Boring Co is soliciting applications for nearly a dozen jobs, which include tunnel engineering and software development. The start-up employs about 80 people. Space Exploration Technologies Corp, which employs more than 6,000, told staff last week that it’s cutting about 10 per cent of the workforce, including 577 positions at headquarters in Hawthorne, California.

Although Boring Co could hire multiple people for each job listing, the positions represent only a fraction of those lost at SpaceX. However, the near-simultaneous staffing adjustments signal the changing fortunes at two high-profile Musk ventures. While SpaceX has said it expects a slowdown in launches this year, Boring Co is making progress around the US. The company opened a test tunnel near Los Angeles last month, is in exclusive negotiations with the city of Chicago for a subway-like system there and is undergoing an environmental-review process for a tunnel in the Washington, DC area.

Musk founded Boring Co two years ago with the stated goal of circumventing LA traffic by tunnelling underneath it. The company’s tiny campus represents the more whimsical side of Musk. It’s composed of a group of trailers and Porta-Potty facilities. Standing guard over it all is a tower inspired by Monty Python, built with bricks made from earth excavated from the tunnel. The company goes highbrow, too. Its boring machines, parked nearby, are named Godot, Line-Storm and Prufrock, references to literary works by Samuel Beckett, Robert Frost and T.S. Eliot.

Despite the cuts at SpaceX, the aerospace company could keep recruiting. Tesla Inc, the electric carmaker run by Musk, went on to hire aggressively after dismissing 9 per cent of its workforce in June. SpaceX still lists dozens of job openings, including in some areas hit by last week’s cuts.

Musk’s ventures periodically overlap and share resources, in response to whatever is catching the chief executive officer’s attention. Boring Co promotional videos feature Tesla cars zipping around tunnels, and Boring Co events are often staffed, in part, by volunteers from SpaceX and Tesla.

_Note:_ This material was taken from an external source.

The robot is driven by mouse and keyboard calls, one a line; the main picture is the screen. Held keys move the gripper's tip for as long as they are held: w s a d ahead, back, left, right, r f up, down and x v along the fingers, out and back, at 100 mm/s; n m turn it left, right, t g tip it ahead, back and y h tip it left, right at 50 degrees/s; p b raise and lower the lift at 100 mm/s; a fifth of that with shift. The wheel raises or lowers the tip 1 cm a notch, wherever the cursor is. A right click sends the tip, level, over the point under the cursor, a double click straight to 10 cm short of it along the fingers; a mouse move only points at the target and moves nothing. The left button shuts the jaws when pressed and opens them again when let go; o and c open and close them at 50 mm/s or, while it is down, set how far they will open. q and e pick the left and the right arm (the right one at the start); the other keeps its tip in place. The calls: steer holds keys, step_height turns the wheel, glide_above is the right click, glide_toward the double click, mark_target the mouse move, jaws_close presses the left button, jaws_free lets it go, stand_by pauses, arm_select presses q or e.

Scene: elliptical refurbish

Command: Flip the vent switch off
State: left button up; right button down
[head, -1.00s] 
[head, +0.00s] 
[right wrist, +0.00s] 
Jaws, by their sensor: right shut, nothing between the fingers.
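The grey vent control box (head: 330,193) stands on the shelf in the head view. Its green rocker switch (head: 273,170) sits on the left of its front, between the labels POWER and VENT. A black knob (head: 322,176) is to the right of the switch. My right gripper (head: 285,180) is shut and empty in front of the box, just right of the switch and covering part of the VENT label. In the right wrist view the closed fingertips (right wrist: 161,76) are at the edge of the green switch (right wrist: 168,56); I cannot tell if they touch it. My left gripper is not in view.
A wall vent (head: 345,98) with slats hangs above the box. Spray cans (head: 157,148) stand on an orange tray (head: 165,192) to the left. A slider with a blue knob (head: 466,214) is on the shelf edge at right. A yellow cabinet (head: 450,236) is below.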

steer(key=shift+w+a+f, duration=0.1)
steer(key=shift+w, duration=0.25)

The operational chief of Boring Co, Steve Davis, is the former head of advanced projects at SpaceX, where he was an early employee.

At a news conference last month, Musk said he’d like to see this sort of crossover between his companies go interplanetary.

“I hope we’re one day building tunnels on Mars,” Musk said. “That would be a glorious day. It would mean we’re actually there.”